AIM OF THE TASK: Quote exactly, and only, the lines from the one with "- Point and" down to the one with "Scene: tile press", both included.
___ GIVEN MATERIAL ___
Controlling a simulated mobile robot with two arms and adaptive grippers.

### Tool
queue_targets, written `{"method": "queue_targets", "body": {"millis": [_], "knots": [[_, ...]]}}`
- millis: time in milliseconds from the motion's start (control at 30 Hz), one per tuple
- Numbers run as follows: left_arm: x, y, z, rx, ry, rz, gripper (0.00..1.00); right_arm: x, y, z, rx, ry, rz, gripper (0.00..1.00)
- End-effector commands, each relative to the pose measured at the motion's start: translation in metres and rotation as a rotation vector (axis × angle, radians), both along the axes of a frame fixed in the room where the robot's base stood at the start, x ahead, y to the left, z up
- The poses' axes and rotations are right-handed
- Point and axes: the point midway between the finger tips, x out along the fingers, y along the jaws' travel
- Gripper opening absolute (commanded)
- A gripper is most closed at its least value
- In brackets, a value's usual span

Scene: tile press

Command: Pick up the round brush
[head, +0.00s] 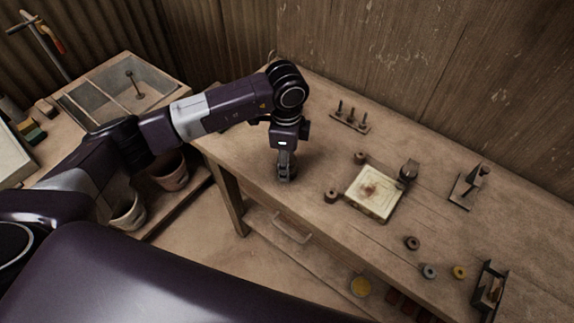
___
EXERCISE RESPONSE:
- Point and axes: the point midway between the finger tips, x out along the fingers, y along the jaws' travel
- Gripper opening absolute (commanded)
- A gripper is most closed at its least value
- In brackets, a value's usual span

Scene: tile press

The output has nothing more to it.